* [Work to do]
Write out exactly the lines from the line with "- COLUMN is" through the line with "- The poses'", including both, and nothing more.

-- Begin --

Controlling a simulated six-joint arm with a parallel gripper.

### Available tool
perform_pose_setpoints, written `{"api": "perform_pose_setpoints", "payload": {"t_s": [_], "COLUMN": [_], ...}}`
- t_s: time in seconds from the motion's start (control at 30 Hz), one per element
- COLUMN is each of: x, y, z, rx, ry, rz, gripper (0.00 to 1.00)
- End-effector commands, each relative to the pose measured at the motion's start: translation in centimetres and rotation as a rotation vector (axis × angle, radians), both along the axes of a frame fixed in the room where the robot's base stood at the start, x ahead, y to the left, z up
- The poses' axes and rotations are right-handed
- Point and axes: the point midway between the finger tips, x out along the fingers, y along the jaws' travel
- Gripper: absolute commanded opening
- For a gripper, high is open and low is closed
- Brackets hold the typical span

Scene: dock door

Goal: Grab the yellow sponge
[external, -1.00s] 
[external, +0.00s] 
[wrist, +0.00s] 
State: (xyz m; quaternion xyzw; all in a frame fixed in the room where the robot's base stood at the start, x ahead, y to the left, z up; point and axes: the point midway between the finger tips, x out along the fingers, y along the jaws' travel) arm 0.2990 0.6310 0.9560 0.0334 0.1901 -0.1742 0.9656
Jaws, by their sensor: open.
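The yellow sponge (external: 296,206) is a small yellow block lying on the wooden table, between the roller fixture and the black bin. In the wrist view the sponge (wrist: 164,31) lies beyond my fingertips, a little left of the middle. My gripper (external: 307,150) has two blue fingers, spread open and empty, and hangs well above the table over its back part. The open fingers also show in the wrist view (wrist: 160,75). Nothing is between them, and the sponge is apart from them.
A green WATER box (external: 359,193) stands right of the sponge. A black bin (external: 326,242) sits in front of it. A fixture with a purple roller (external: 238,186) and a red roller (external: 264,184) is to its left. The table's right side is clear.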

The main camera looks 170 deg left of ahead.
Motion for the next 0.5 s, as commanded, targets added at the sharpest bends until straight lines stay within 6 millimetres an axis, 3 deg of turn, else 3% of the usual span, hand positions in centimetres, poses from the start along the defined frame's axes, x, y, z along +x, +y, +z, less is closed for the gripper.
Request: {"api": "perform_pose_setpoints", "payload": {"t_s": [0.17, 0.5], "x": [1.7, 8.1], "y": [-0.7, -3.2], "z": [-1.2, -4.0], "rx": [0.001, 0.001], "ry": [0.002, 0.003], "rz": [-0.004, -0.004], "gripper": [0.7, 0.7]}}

-- End --

* [Correct result]
- COLUMN is each of: x, y, z, rx, ry, rz, gripper (0.00 to 1.00)
- End-effector commands, each relative to the pose measured at the motion's start: translation in centimetres and rotation as a rotation vector (axis × angle, radians), both along the axes of a frame fixed in the room where the robot's base stood at the start, x ahead, y to the left, z up
- The poses' axes and rotations are right-handed

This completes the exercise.